Coventry, meanwhile, did not just provide one of the biggest FA Cup shocks of recent years; they did so in style. Too many times in the Premier League weaker teams not only park the bus but let down the tyres, wreck the ignition and clamp the wheels. Sometimes it works. Most of the time it merely delays the inevitable while boring the rest of us. Yet even though the Sky Blues were facing a close to a full-strength Stoke side, they continued to attack and were rewarded with a fourth-round spot.

They were not the only smaller sides who threw caution to the wind. The League One leaders Wigan Athletic were 2-1 up against Bournemouth yet continued to bomb forward trying to kill the game off – while the League Two leaders Luton Town had more possession in their 3-1 defeat at Newcastle United. Forest, too, got their just rewards after repeatedly targeting Arsenal’s rickety defence.
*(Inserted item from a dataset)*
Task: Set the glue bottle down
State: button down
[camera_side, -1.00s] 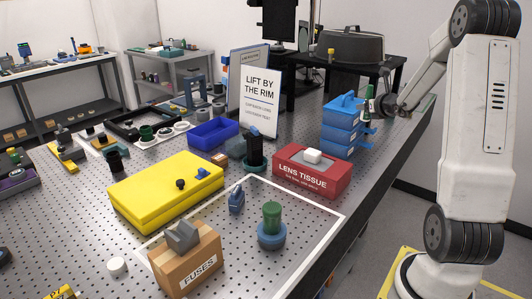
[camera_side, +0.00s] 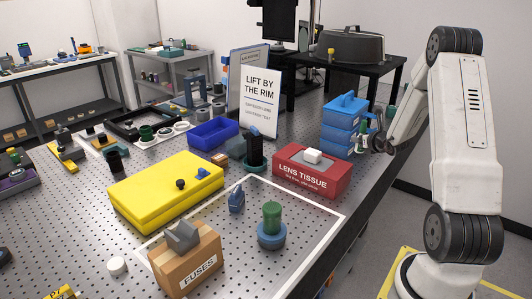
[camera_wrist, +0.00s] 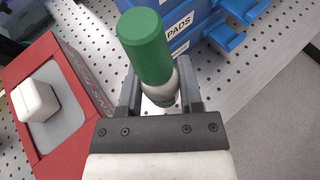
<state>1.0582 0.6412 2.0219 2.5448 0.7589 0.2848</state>
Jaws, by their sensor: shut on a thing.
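The glue bottle shows in the wrist view as a green cap (camera_wrist: 146,45) over a pale body (camera_wrist: 162,92). My gripper (camera_wrist: 160,97) is shut on the body, with one dark finger on each side. In the side view my gripper (camera_side: 371,143) is low at the table's right edge, beside the blue drawer boxes. The bottle (camera_side: 361,139) shows there as a small, partly hidden green and pale shape. I cannot tell whether its base touches the table.
Stacked blue boxes (camera_side: 342,124) stand close by the bottle. A red lens tissue box (camera_side: 312,174) with a white piece on top (camera_side: 312,156) lies nearer the camera. Bare perforated tabletop (camera_wrist: 222,72) shows right of the bottle in the wrist view.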

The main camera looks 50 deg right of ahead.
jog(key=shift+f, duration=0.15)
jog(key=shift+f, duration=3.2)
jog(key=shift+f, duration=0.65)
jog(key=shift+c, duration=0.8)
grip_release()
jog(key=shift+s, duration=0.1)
The threat of an unwanted replay also appeared to encourage Everton to attack on Friday and the contrast in quality between the Merseyside derby last month, when Liverpool controlled 79% of possession and peppered Everton’s goal with 23 shots to three only to be swindled, was stark.

True, seven of the third-round ties finished goalless, with Fleetwood v Leicester City, Norwich City v Chelsea, and Shrewsbury Town v West Ham United all TV stinkers. But at least those games were rubbish in the traditional sense, because of a lack of quality, not because teams set their stall out for a draw.

There were other reasons for mild optimism. Usually there is some gap between the manic gluttony of Premier League fixtures over Christmas and the new year and the FA Cup; a chance to breathe and recalibrate. This year there were barely 22 hours between Spurs’ game against West Ham ending at Wembley and Liverpool kicking off against Everton. It would have been understandable if most Premier League sides fielded reserves en masse. Yet many – including Manchester City and Manchester United, as well as several threatened by relegation, such as West Brom and West Ham – put strong teams out.

Perhaps there is an analogy of sorts here with the renewed interest in vinyl. Last week it was reported records were being bought at their highest level since 1991, with 4.1 million albums sold in the UK in 2017. Some say it is down to nostalgia. Others to the “warmer” sound. Whatever the reason, after a period where the format seemed to be dying vinyl has a growing audience.

True, the FA Cup will never have quite the hold on the nation it once did. Times have changed. Football has changed. Yet even now, despite the widening gap between rich and poor, it continues to provide lower-league clubs with their occasional day in the sun. Lincoln will always have their victory over Burnley and trip to the Emirates Stadium last season; ditto Bradford with their victory against Chelsea at Stamford Bridge in 2015.

It is easy also to forget its other earthier strengths. The vast majority of households in the UK do not have a Sky Sports or BT subscription, so the FA Cup offers the widest opportunity for everyone to view our national sport live.

True, more could be done to increase the tournament’s prominence. Scrapping the League Cup would not be a bad start – and at the very least its semi-finals should not be this midweek, just days after the FA Cup. A Champions League place for the FA Cup winner would be a good idea too, however unlikely that is to happen. Yet, as the competition rumbles towards its 150th birthday, it retains enough of its old-world charms, even in a vastly changed footballing landscape.